Consecutive Sentence

            In his fourth issue, Appellant argues that the trial court abused its discretion in ordering that Appellant’s twenty-five year sentence for his conviction for indecency with a child under Count IV of the indictment be served consecutively to his sentences for his other convictions.  Specifically, Appellant argues that the trial court’s order is improper because the acts involved in his other convictions arose out of the same criminal episode as the acts alleged in Count IV.

            We review a trial court's cumulation order under an abuse of discretion standard. Harvey v. State, 821 S.W.2d 389, 392 (Tex. App.–Houston [14th Dist.] 1991, pet. ref’d).  A trial court abuses its discretion when it applies an erroneous legal standard or when no reasonable view of the record supports the trial court's conclusion under the correct law and facts viewed in the light most favorable to its legal conclusion.  Nicholas v. State, 56 S.W.3d 760, 764 (Tex. App.–Houston [14th Dist.] 2001, pet. ref’d) (citing DuBose v. State, 915 S.W.2d 493, 497–98 (Tex. Crim. App. 1996)).  As a practical matter, however, an abuse of discretion generally will be found only if the trial court imposes consecutive sentences where the law requires concurrent sentences, where the court imposes concurrent sentences but the law requires consecutive ones, or where the court otherwise fails to observe the statutory requirements pertaining to sentencing.  Nicholas, 56 S.W.3d  at 765.  So long as the law authorizes the imposition of cumulative sentences, a trial judge has absolute discretion to stack sentences.  Id.
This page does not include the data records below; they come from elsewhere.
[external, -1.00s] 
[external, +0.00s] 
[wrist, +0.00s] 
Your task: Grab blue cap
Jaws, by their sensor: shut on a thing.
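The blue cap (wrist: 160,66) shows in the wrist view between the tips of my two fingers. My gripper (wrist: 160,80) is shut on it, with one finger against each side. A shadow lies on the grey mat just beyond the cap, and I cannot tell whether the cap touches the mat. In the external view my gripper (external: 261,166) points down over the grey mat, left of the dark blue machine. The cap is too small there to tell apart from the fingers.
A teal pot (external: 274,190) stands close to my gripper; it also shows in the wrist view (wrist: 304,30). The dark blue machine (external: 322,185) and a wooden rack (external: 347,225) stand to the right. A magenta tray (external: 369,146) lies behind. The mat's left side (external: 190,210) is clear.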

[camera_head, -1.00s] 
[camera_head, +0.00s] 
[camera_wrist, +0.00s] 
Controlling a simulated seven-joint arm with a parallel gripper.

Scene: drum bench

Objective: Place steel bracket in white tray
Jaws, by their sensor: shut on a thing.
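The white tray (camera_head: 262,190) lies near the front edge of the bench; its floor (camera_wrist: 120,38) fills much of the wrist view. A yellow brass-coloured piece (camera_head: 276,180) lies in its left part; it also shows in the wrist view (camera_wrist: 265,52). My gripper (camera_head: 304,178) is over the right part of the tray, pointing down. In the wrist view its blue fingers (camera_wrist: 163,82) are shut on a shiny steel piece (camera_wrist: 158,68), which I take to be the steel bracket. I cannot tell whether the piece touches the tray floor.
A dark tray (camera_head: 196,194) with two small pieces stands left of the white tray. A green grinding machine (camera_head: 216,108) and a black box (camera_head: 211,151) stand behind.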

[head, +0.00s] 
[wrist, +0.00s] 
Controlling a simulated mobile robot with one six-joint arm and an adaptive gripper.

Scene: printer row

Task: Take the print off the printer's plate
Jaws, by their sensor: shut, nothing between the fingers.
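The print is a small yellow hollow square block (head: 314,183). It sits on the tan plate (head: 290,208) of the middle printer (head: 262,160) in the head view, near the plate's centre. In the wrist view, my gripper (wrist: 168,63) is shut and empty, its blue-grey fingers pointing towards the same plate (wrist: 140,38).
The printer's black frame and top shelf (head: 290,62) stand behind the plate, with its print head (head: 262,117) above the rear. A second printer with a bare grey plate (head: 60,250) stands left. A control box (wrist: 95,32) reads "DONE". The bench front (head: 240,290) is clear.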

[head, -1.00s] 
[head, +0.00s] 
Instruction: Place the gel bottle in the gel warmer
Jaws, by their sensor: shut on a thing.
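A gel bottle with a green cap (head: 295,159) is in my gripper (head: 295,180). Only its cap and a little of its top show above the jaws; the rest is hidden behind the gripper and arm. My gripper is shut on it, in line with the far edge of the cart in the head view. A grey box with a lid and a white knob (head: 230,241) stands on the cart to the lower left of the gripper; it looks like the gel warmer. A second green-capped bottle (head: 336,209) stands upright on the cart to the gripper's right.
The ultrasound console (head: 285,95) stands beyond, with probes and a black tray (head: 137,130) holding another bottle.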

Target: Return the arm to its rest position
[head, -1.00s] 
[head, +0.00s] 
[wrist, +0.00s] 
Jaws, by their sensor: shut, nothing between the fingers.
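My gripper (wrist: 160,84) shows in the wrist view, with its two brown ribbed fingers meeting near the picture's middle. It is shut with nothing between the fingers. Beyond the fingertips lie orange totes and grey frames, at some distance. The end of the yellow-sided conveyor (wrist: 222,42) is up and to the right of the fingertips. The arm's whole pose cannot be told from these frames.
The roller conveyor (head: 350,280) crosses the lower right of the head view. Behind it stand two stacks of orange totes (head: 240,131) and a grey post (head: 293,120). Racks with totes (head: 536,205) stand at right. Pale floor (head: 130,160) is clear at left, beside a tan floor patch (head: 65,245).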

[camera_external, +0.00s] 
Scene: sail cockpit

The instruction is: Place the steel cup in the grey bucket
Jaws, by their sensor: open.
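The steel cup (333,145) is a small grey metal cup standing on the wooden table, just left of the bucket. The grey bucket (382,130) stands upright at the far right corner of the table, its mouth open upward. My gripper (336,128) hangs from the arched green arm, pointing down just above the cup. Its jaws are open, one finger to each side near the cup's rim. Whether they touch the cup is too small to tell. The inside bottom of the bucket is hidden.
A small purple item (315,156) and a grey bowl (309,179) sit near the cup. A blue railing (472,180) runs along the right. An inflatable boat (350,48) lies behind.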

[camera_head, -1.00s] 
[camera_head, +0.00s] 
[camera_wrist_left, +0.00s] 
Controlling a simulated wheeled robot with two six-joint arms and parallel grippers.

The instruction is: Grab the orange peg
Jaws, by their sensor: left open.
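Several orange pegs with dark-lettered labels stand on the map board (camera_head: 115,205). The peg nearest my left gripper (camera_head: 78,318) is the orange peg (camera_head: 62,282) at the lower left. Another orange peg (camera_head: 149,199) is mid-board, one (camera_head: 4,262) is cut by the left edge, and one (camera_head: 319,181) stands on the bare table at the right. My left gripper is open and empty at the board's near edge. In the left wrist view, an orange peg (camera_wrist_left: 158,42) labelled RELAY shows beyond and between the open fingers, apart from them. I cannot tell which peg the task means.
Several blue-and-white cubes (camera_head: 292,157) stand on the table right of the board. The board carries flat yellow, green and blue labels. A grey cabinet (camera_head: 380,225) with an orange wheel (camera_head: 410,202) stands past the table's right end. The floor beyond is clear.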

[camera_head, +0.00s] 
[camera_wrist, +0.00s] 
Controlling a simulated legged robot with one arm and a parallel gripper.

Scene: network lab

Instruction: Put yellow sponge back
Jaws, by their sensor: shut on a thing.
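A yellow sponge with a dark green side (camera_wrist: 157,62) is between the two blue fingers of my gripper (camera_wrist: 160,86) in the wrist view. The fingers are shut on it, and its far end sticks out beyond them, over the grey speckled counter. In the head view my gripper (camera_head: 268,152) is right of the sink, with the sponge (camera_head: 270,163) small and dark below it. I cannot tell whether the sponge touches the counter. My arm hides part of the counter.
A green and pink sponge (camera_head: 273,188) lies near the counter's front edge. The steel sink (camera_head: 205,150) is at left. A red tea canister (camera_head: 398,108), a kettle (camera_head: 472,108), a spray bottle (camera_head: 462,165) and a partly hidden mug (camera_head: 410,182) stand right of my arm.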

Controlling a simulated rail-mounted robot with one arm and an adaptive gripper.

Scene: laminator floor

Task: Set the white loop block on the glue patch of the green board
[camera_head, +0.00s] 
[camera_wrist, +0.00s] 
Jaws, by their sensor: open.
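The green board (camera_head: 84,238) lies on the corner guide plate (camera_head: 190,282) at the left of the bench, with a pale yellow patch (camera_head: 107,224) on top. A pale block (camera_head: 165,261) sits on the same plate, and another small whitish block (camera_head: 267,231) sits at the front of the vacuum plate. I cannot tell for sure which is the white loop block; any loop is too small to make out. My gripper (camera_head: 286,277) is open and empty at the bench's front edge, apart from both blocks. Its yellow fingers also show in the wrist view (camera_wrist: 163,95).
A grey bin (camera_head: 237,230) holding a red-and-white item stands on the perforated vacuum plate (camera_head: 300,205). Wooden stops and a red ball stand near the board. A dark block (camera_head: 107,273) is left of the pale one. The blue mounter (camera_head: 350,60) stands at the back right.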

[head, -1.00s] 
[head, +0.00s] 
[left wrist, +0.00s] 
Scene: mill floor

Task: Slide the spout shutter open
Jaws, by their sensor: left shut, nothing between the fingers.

            Trial courts have the discretion to order cumulative sentences in virtually every case.  See Tex. Code Crim. Proc. Ann. art. 42.08(a) (Vernon 2006). The principal exception to this rule is found in Texas Penal Code, section 3.03(a), which provides that when a defendant is found guilty at a single trial of more than one offense arising out of the same criminal transaction, the sentences for each offense must run concurrently.  See Tex. Penal Code Ann. § 3.03(a) (Vernon Supp. 2006).  Section 3.03(b)(2)(A) creates an exception to this exception; that is, it exempts certain offenses, including indecency with a child and aggravated sexual assault of a child, from the application of section 3.03(a) regardless of whether the accused is convicted of violations of the same section more than once or is convicted of violations of more than one of the enumerated sections.  See Tex. Penal Code Ann. § 3.03(b)(2)(A); Millslagle v. State, 150 S.W.3d 781, 784–85 (Tex. App.–Austin 2004, pet. dism’d, untimely filed).  In the case at hand, because of the nature of the offenses for which Appellant was convicted, the trial court was authorized to cumulate the sentence for indecency of a child under Count IV regardless of whether that offense arose out of the same criminal episode.  See Millslagle, 150 S.W.3d at 784–85.      

            Appellant cites Patterson v. State, 152 S.W.3d 88 (Tex. Crim. App. 2004) in support of his argument that a conviction should be barred as to an offense that is demonstrably part of the commission of the greater offense.  See id. at 92.3  In Patterson, the defendant was charged with both sexual assault by penetrating the victim’s anus and indecency with a child by contacting the victim’s anus.  Id. at 90.  In the case at hand, by Count II of the indictment, Appellant is alleged to have committed aggravated sexual assault against E.S. by penetration or contact with her sexual organ by his mouth or tongue.  By Count III of the indictment, Appellant is alleged to have committed indecency with a child by causing E.S. to touch his genitals.  By Count IV of the indictment, Appellant is alleged to have committed indecency with a child by touching E.S.’s genitals.  None of these offenses is a demonstrable part of or preparation for either of the other offenses committed against E.S.  Therefore, the instant case is distinguishable from Patterson.  Appellant’s fourth issue is overruled.

 

Disposition

            Having overruled Appellant’s first, second, third, and fourth issues, we affirm the trial court’s judgment.

 

 

 

                                                                                                    BRIAN HOYLE   

                                                                                                               Justice

 

 

Opinion delivered June 29, 2007.

Panel consisted of Worthen, C.J., Griffith, J., and Hoyle, J.

 

 

 

 

 

 

 

 

 

 

 

 

 

 

 

(DO NOT PUBLISH)



1 See Tex. Penal Code Ann. §§ 21.11, 22.021 (Vernon 2003 & Supp. 2006).

2 See Tex. Code Crim. Proc. Ann. § 62.051 (Vernon 2006).

3 Appellant’s reliance on Patterson is curious in the context of his argument that his sentence for his conviction under Count IV was improperly cumulated.  We read the court’s analysis in Patterson as pertaining to double jeopardy, i.e., multiple punishments for the same conduct.  See Patterson, 152 S.W.3d at 90.   But regardless of the context in which it is presented, we will nonetheless consider the merits of Appellant’s argument.